→ Exercise description: Review the material line by line. Identify and copy every line that contains the string "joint".

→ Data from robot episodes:
------------------------------------------------------------

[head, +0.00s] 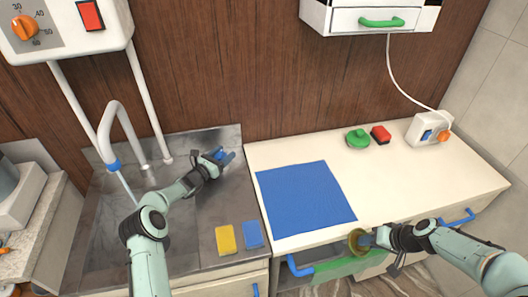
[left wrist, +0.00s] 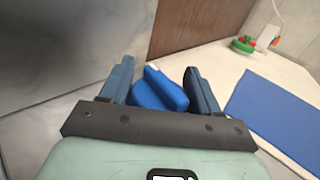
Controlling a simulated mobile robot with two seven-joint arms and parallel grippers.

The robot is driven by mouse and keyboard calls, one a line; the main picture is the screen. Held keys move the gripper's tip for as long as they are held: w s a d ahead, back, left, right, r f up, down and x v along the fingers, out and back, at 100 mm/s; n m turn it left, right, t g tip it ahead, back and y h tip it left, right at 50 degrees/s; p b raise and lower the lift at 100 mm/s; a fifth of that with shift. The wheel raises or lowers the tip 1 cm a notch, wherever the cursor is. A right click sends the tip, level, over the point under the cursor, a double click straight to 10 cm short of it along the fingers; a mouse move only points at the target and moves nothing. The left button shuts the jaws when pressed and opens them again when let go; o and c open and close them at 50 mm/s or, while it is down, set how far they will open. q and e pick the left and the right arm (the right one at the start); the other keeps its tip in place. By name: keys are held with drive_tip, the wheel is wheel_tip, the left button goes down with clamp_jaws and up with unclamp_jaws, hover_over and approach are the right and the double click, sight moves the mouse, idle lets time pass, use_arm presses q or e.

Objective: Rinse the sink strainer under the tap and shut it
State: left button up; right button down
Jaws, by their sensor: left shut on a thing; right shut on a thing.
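The tap (head: 108,125) is a pale bent pipe with a blue collar, over the grey metal sink (head: 100,215). A thin pale stream (head: 126,187) shows under its spout. My left gripper (head: 225,156) is right of the spout, by the back wall. It is shut on a blue lever-like piece (left wrist: 163,90), seen between its fingers in the left wrist view; its base is hidden. My right gripper (head: 366,240) is shut on a round brass-yellow piece (head: 355,241), apparently the strainer, at the counter's front edge, far right of the sink.
A yellow sponge (head: 226,239) and a blue sponge (head: 252,234) lie right of the sink. A blue mat (head: 305,197) covers part of the white counter (head: 400,180).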

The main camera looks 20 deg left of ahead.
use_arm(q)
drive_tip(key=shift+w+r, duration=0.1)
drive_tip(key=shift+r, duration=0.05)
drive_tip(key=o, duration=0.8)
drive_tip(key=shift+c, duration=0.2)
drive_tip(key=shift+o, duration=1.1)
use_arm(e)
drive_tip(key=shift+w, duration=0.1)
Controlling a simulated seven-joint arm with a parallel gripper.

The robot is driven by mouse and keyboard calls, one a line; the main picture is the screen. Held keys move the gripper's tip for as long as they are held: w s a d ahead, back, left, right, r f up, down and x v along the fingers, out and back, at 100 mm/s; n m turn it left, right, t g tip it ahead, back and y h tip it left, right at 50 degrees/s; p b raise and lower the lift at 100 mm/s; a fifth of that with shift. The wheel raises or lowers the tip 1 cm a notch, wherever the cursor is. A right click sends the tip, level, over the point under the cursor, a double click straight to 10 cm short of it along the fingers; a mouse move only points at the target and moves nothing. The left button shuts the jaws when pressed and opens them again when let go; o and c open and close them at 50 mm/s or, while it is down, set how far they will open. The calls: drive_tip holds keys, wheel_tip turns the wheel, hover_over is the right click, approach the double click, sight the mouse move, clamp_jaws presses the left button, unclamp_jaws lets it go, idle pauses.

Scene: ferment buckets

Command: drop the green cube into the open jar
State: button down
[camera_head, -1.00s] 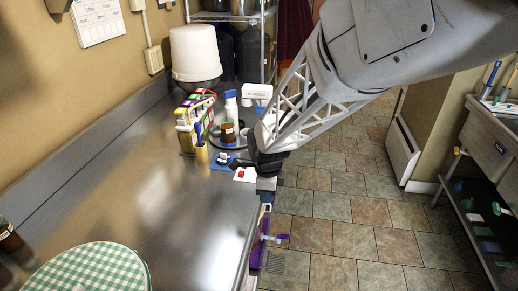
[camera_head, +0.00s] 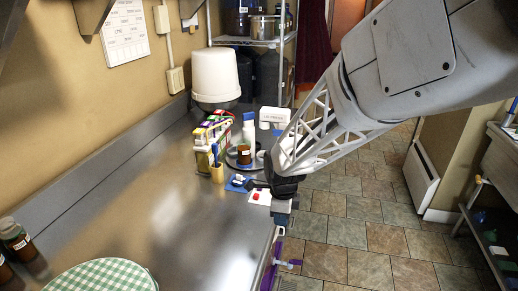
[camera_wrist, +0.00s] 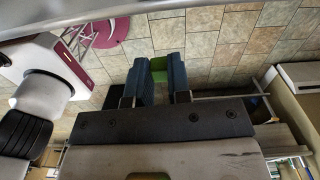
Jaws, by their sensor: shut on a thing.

------------------------------------------------------------

→ Task answer:
Controlling a simulated mobile robot with two seven-joint arms and parallel grippers.
Controlling a simulated seven-joint arm with a parallel gripper.

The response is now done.